«Manca una visione del paese»

L'INTERVISTA. Parla Tomaso Montanari, presidente del Comitato scientifico per le Belle Arti del Ministero per i beni Culturali, membro dei comitati scientifici degli Uffizi a Firenze e dei Girolamini a Napoli. «Il discorso di Draghi non è un discorso colto, mi è sembrato il discorso di un brillante ragioniere, con tutto il rispetto. Nel discorso alle Camere di Draghi mi ha molto colpito il passaggio sugli istituti tecnici (e non ho nulla contro gli istituti tecnici) ma è evidente la visione che c’è sotto: i figli delle classi subalterne devono essere avviati alle professioni. È la fine dell’idea dell’ascensore sociale, dell’idea di scuola come liberazione e francamente lo trovo terribile. L’Italia è avviata su una china pericolosa.»
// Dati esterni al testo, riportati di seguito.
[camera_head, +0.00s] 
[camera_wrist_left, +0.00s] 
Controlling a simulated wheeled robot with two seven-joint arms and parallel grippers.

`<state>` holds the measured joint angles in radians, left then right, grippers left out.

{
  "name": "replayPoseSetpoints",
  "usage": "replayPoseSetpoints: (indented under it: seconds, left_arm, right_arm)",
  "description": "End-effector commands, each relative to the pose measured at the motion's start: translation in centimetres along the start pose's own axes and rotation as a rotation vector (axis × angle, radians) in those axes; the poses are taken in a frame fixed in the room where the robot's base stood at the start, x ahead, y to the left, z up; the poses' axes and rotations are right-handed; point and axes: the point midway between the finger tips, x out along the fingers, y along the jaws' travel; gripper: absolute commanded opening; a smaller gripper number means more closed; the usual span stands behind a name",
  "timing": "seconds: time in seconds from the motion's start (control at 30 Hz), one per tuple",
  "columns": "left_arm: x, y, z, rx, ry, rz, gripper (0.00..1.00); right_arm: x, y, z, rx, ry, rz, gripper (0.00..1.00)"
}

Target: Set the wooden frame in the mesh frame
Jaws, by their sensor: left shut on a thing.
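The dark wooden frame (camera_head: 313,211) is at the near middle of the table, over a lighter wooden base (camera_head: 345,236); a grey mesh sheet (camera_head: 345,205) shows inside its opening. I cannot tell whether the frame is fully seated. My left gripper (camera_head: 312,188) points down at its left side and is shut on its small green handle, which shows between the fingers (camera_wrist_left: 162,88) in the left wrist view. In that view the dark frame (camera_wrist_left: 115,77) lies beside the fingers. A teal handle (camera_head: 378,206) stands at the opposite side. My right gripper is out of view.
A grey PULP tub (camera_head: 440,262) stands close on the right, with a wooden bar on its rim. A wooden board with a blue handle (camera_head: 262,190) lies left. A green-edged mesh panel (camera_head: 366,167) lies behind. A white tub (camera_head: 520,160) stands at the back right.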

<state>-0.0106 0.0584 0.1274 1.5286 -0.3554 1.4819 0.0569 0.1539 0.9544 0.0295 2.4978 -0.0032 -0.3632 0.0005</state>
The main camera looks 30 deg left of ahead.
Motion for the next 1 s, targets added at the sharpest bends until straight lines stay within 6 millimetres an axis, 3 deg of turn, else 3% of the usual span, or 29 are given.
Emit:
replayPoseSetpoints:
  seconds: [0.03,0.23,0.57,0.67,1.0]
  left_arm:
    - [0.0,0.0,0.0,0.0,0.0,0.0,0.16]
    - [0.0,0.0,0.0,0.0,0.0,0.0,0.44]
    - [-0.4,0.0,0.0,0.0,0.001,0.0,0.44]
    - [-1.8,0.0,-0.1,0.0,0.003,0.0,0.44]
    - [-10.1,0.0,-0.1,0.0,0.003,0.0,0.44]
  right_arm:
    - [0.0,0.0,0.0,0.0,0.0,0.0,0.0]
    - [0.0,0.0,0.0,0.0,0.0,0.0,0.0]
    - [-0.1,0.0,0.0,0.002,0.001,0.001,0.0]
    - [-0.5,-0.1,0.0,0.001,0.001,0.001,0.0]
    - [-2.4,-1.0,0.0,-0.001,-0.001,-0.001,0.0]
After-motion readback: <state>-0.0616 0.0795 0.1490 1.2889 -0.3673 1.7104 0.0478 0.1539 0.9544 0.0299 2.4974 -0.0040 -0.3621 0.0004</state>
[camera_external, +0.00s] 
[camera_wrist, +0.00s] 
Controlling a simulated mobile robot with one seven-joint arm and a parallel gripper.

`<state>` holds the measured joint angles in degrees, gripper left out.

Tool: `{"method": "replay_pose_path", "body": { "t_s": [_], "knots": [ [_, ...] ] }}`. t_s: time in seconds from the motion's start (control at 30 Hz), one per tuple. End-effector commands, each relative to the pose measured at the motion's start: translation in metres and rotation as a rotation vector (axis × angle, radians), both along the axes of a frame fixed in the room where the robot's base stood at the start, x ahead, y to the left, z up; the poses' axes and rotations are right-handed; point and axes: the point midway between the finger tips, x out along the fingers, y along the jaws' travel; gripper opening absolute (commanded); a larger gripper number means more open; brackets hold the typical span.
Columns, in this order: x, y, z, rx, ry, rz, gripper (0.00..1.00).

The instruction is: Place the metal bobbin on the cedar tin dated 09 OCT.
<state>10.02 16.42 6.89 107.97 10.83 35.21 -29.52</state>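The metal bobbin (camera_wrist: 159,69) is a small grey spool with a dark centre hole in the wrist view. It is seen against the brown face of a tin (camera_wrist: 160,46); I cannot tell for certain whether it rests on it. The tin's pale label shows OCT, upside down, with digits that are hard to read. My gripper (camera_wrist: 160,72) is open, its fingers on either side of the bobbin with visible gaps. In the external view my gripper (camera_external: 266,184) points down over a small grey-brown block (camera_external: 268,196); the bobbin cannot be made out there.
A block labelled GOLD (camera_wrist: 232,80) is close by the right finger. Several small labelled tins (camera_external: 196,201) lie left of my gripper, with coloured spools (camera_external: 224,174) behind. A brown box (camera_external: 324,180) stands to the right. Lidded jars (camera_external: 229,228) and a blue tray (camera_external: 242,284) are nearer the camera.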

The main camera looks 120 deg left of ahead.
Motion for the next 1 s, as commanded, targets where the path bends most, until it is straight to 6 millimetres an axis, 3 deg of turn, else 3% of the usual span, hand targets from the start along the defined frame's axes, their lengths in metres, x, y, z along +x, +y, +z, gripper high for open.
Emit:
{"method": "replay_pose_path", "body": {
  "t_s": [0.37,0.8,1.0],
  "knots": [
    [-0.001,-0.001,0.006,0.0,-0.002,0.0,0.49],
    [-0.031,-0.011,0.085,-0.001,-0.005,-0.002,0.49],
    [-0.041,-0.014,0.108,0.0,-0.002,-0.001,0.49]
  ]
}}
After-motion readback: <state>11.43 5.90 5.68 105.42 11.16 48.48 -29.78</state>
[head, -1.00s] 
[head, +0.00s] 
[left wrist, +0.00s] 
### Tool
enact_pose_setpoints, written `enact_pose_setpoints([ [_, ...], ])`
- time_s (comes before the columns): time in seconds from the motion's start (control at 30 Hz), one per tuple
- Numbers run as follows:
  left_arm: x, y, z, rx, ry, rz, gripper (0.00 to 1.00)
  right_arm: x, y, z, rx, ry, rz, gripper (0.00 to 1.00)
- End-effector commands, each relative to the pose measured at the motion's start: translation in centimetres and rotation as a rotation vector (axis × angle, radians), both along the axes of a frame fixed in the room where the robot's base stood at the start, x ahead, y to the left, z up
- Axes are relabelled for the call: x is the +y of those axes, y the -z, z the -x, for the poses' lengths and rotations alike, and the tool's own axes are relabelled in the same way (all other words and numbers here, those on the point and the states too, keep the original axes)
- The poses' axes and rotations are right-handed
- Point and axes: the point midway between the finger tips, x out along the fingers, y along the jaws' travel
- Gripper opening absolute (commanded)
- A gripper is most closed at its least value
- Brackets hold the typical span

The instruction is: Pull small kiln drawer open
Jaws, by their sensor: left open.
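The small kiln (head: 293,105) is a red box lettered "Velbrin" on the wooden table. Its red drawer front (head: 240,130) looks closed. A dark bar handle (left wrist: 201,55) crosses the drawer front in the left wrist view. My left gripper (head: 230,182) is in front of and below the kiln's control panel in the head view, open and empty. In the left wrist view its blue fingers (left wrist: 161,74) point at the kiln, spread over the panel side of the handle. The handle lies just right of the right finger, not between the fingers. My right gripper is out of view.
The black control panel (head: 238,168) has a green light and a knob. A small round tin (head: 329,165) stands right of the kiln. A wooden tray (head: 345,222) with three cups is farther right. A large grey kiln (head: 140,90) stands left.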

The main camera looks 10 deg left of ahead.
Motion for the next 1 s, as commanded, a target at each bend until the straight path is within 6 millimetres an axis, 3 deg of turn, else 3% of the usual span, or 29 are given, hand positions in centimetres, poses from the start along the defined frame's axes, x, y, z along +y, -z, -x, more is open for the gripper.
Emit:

«Manca una visione del paese»
Tomaso Montanari

Intervista al professor Tomaso Montanari, professore ordinario di storia dell’arte moderna presso l’Università per stranieri di Siena, ha insegnato all’Università di Napoli Federico II e a quella di Tor Vergata a Roma.

Presidente del Comitato scientifico per le Belle Arti del Ministero per i beni Culturali, membro dei comitati scientifici degli Uffizi a Firenze e dei Girolamini a Napoli. È, inoltre, presidente onorario dell’Istituto Italiano di Studi Filosofici di Napoli.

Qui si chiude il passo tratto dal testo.